Making Young Maestros
Selmer’s primary target, Burzycki explains, is school-age children and their instrumental instructors. These customers not only are facing the school budget restraints that often curtail music programs, but an abundance of other activities, sports included, that compete for students’ attention.

“The school market is defined by demographics,” says Burzycki. He adds that about one in 10 children gets involved in some form of participatory music by the time he or she reaches age 10. Several studies, he says, have revealed that an applied art such as playing a musical instrument aids in the development of various skills, such as spatial reasoning and math aptitude. “Music teaches discipline,” Burzycki says. “It enriches you intellectually, and it plants incredible seeds for the future.” Instrumental music, he adds, is one of only a few so-called “social classes” that exist in school. Children who join orchestras are bonded by a common interest, Burzycki notes. No matter what age or grade, seniors as well as freshmen can interact through music and connect on the same level. “Getting them into music and keeping them involved is what we work very hard on,” he says.

Bringing children into music means marketing a product that both produces the sound they want and enables easy play. “Selmer is dedicated to educating children,” Burzycki explains. That is why the legion of professional musicians and educators employed through Selmer visit schools throughout the country through networks of retailers whose main goal is to keep kids interested in the applied arts. Selmer brings motivational speakers into schools, holds workshops for parents and even operates Selmer University for beginning school music educators. “We’re not here to do a hard sell,” Burzycki says. “We’re here to teach them.”

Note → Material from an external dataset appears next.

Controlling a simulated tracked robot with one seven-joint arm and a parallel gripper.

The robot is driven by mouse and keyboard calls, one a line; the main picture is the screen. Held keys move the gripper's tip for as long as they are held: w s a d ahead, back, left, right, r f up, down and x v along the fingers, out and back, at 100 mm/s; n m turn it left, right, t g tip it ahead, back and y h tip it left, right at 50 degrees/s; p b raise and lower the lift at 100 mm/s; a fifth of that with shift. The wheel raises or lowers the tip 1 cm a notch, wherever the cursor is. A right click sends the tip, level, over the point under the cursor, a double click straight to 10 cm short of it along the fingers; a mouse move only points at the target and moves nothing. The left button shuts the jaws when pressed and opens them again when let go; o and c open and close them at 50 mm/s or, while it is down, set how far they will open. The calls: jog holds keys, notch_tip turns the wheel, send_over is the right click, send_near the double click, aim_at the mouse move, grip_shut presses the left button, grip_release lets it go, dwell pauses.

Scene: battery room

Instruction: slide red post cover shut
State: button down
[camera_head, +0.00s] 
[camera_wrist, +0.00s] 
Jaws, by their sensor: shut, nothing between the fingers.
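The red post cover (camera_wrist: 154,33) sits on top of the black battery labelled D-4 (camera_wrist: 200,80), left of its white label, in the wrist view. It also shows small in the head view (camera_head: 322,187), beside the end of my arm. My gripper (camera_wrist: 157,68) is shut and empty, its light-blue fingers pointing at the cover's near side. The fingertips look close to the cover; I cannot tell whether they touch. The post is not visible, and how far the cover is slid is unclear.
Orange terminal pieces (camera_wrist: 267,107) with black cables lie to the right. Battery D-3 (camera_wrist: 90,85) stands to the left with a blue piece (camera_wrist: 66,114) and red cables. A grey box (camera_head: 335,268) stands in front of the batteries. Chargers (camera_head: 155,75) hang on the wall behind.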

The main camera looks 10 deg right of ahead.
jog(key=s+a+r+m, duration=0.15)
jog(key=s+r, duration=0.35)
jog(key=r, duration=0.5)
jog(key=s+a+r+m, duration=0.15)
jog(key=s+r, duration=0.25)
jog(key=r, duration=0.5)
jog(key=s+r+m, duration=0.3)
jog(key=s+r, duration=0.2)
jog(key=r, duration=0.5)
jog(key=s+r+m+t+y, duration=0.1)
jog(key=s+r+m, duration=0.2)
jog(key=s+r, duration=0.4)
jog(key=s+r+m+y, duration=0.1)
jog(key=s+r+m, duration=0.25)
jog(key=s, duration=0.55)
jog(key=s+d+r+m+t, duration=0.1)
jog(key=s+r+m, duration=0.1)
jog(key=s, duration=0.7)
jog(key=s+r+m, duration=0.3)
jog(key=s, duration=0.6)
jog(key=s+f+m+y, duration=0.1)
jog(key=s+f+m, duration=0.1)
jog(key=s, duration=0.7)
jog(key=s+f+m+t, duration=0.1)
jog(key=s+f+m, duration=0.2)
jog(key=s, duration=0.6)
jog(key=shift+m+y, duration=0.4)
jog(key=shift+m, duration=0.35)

One of the key elements in manufacturing musical instruments for children, he explains, is to remember that small bodies need small instruments. “They need an instrument that can help them express themselves without limiting their ability,” Burzycki says. “What we do is take the physical inequities away from being able to play an instrument.” With that in mind, Selmer markets a variety of instruments such as a line of student-sized clarinets with smaller hands in mind, as well as a new three-quarter-size bass that complements already-existing lines of student-sized violins and cellos.

While smaller-size instruments have been manufactured for years to cater to the young musician, Burzycki notes that musical instruments as a whole have undergone some modifications in their history. “All instruments have been refined through the years,” says Burzycki. Such developments include alterations that have adapted them for new technology such as wiring and amplification. Yet the instruments themselves have changed little; consider that the trumpet and the flute have each been in existence for about 400 years, and the saxophone has been around for 155 years. “As long as literature remains relatively constant and people still want to hear Beethoven, the demand will not be for a new product but for a refined product,” says Burzycki.

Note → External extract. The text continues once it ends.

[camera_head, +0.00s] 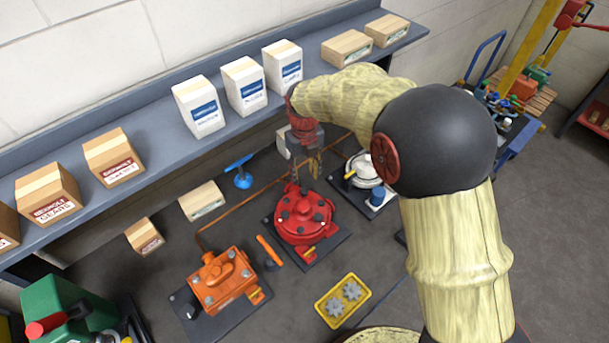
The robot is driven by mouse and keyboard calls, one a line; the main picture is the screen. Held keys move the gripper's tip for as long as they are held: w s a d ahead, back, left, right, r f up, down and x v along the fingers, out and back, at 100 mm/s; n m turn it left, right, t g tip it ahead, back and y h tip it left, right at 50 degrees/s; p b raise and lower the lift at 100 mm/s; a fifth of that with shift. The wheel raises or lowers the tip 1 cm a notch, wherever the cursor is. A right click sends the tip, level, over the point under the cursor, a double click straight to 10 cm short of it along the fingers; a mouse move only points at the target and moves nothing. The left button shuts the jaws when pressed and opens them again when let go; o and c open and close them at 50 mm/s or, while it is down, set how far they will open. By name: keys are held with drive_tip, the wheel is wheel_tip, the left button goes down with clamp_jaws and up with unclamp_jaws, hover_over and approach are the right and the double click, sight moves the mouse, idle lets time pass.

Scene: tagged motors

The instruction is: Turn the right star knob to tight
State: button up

Young musicians aside, Selmer also is dedicated to helping the recreational player as well as the professional. Burzycki himself plays keyboards and horn. Selmer also is involved in an organization called New Horizons, a band aimed toward attracting retirement-age people who also can be enlisted as musical advocates for the young.

A Symphony of Tradition
Marketing and producing the world’s best-known instruments is an endeavor that has engrossed the Selmer family since the company’s origins in 18th century France. The name then was spelled Zelmer, but it was family member Jean-Jacques, a drum major in the French army, who changed the Z to an S. A son of Jean-Jacques’, Charles-Frederic, bore two sons who graduated from the Paris Conservatory of Music as accomplished clarinetists. Henri went on to perform with the famed Garde Republicaine band and the Opera Comique. By the 1900s, Henri had opened shop in Paris to meet the demand for his handmade reeds and mouthpieces. Soon he was manufacturing the entire clarinet. His brother Alexandre, meanwhile, served as principal clarinetist with the Boston and Cincinnati symphony orchestras, as well as the New York Philharmonic Orchestra.

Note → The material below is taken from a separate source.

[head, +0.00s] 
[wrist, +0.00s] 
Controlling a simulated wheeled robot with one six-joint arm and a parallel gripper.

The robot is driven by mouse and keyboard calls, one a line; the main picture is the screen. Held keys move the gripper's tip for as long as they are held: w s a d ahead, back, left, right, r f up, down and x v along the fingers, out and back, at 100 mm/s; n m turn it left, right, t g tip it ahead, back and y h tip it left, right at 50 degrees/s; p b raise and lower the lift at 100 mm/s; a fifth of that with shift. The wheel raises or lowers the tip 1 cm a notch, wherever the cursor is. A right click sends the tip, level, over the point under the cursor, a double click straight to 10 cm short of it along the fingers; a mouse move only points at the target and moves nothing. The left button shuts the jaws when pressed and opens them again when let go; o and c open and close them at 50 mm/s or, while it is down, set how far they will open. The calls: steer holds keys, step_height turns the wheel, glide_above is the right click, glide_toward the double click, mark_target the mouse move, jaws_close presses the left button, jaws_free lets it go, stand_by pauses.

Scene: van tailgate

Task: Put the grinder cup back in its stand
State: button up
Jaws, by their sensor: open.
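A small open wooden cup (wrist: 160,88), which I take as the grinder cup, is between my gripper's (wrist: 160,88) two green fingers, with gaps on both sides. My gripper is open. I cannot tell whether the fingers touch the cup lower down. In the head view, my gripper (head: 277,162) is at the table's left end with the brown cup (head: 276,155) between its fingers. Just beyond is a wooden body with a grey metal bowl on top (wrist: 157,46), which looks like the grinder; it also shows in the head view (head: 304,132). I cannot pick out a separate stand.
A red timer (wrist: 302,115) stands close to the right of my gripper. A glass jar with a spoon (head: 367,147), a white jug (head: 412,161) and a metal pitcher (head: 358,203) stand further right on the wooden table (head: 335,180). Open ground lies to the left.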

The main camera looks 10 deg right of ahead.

The Selmer family gradually increased the company’s line of musical instruments through the years to include oboes and bassoons. Its first saxophone was introduced in 1921, and the line later grew to include trumpets and trombones. A theater student of Alexandre Selmer, George Bundy, eventually received distribution rights to the family’s business, and it was Bundy who added flutes to the line. By that time, the Selmer family had opened shop in New York City. But in order to expand the manufacturing operation, Bundy moved the business to Elkhart, Ind. Selmer flourished from the 1940s on, eventually purchasing several companies that produced instruments of worldwide fame. The company then capitalized on the growing band instrument industry of the 1960s and 1970s, when baby boomers entered school music programs throughout the country. This development enabled Selmer to reinforce its position as a leader in the manufacture of student band instruments.

Today, Selmer operates out of two facilities in Elkhart, as well as plants in Ohio, North Carolina and Illinois. Its manufacturing space now totals more than 480,000 square feet, and the company is well poised to bring its musical expertise to educators and musicians around the world. U.S. customers now account for 85 percent of Selmer’s sales. The company is currently is setting its sights on the European market, where musical aptitude is honed in a conservatory rather than in a school. “Right now, we produce a very high-end product for the European market,” Burzycki says, “We feel there’s great opportunity to bring in a beginning line.”

But the company’s primary mission always will be music education and appreciation, he states. “Very few people run out to buy a trombone and say, ‘You know, I just had it in me,’” Burzycki says. “The trombone makes a terrible table arrangement and there’s no place to leave it.” In other words, people have to learn an appreciation for the instrument. And as long as Selmer is doing the teaching, it appears there will be a multitude of talent playing Selmer-made instruments.